Difference between @type and @opaque

I have added a type definition for a struct (an Ecto schema actually) with @opaque like this:

@opaque t() :: %__MODULE__{}

I did this so I can do Schema.t() Where I want to annotate my schema.

But I noticed when dialyzer detects that I need fields from inside the struct, it errors something like The @spec for the function does not match the success typing of the function.

When I change @opaque to @type error disappears.

So what is happening?

My guess is that I’m actually using internal fields from this opaque type, and dialyzer detects this and is trying to tell me this is not the way an opaque type should be used.
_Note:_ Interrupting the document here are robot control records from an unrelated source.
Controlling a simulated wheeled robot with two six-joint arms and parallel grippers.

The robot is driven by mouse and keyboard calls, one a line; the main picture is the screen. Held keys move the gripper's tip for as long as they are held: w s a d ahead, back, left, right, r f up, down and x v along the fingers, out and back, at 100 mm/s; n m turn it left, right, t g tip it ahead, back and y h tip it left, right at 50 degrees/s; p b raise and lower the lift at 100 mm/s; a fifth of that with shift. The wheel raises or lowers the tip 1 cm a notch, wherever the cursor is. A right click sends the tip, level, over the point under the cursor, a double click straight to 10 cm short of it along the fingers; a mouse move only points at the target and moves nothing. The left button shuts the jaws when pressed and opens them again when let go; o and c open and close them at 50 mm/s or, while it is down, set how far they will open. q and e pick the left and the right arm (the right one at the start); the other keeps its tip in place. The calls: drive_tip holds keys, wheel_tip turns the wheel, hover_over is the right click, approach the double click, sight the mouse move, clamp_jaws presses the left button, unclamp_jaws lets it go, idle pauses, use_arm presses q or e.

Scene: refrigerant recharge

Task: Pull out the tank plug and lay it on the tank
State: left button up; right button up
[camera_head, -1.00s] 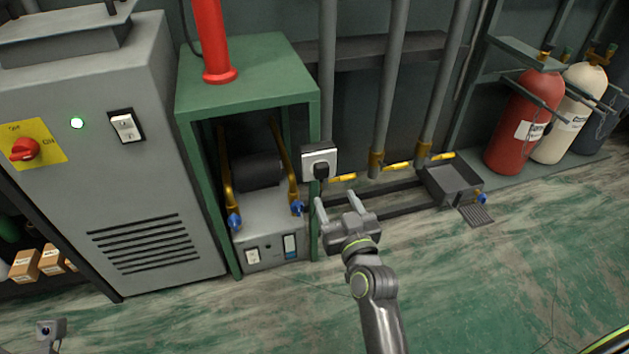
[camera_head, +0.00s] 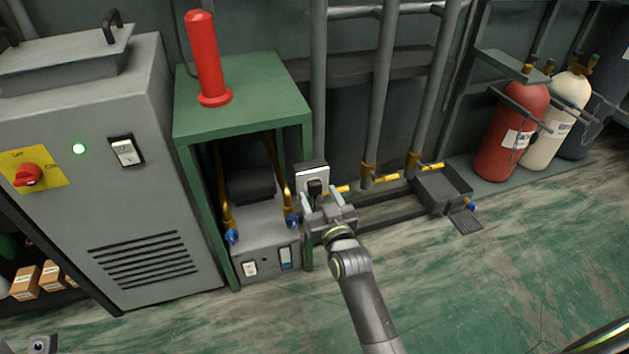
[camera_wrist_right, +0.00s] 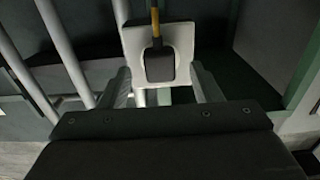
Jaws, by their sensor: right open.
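The black plug (camera_head: 315,187) sits in a pale socket box (camera_head: 312,174) beside the front right post of a green stand. In the right wrist view the plug (camera_wrist_right: 159,66) stands against the pale plate, with a yellow-brown cord or rod at its top. My right gripper (camera_head: 320,194) is open just in front of the socket box. Its fingers (camera_wrist_right: 160,80) lie either side of the plug, with gaps; contact is not visible. A dark cylinder (camera_head: 250,186), which looks like the tank, lies inside the stand. My left gripper is not in view.
The green stand top (camera_head: 255,90) carries a red cylinder (camera_head: 208,60). A grey cabinet (camera_head: 130,200) stands left. The front floor is clear.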

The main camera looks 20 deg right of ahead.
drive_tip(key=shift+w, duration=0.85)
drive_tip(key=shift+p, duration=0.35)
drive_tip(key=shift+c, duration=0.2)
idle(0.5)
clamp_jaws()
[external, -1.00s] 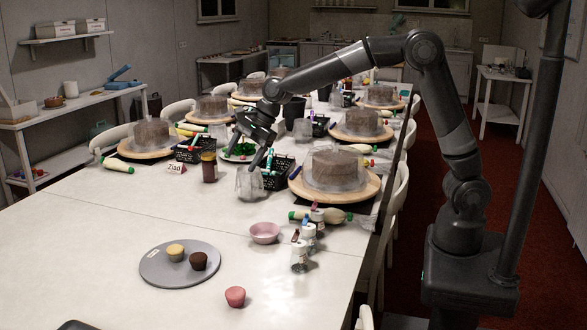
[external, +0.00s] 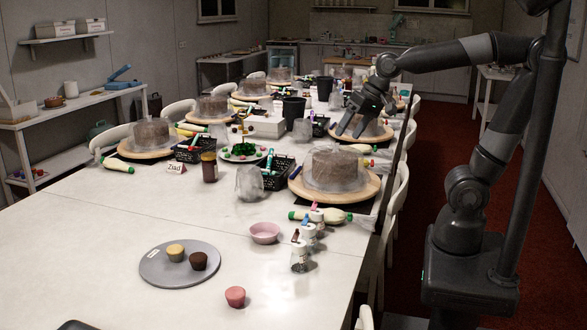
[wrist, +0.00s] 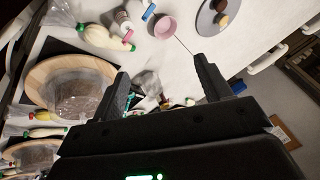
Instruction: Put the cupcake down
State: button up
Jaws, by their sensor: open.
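A pink cupcake (external: 235,296) stands upright on the bare white table near the front. A yellow cupcake (external: 175,252) and a dark brown cupcake (external: 198,261) stand on a round grey plate (external: 160,277) with a small white label. The plate also shows at the top of the wrist view (wrist: 205,24); the pink cupcake is not seen there. My gripper (external: 350,130) is open and empty, above the table's right side in front of a covered cake, well back from all three cupcakes. Its two spread fingers also show in the wrist view (wrist: 162,70).
A pink bowl (external: 265,232) and several small bottles (external: 299,257) stand right of the plate. Behind are a covered cake on a wooden turntable (external: 362,187), a piping bag (external: 325,215), a clear crumpled bag (external: 249,183) and a black basket (external: 279,172).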

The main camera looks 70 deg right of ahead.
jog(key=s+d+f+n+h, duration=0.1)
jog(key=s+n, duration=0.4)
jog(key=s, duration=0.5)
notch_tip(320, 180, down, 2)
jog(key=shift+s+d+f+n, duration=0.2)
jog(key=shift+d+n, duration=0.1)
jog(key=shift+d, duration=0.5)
@opaque mean that there is such type, that can be returned by public functions in this module, but you should not care or try assign any meaning to this value, as its structure is private.


So basically, one should not define Ecto schemas as opaque, as their fields are gonna be used in code.

Good read: Help Dialyzer Help You!. …or Why you should use specs if you use… | by Brujo Benavides | Erlang Battleground | Medium

Opaque types are just like exported types in the sense that you can use them from outside of the module where you define them. But there is a subtle difference: You are not supposed to use the definition of an opaque type outside its module.

Check, for instance, the docs for HashSet.t(): there is only the name of the type there and that’s intentional. The docs won’t tell you how that type is implemented and that’s because you should treat those things as black-boxes. You’re not supposed to deconstruct or pattern-match a HashSet.t(), you’re supposed to use the functions in the HashSet module to work with it.

For comparison, check the types in the String module. There, all exported types expose their internal structure and that’s intentional again. The idea here is that you are more than allowed to pattern-match on them.

The internal representation of HashSet.t may eventually change and, since you never knewit, your code will still work. String.t, on the other hand, is not expected to ever change and you can benefit from the fact that it’s implemented as a binary() to write your code.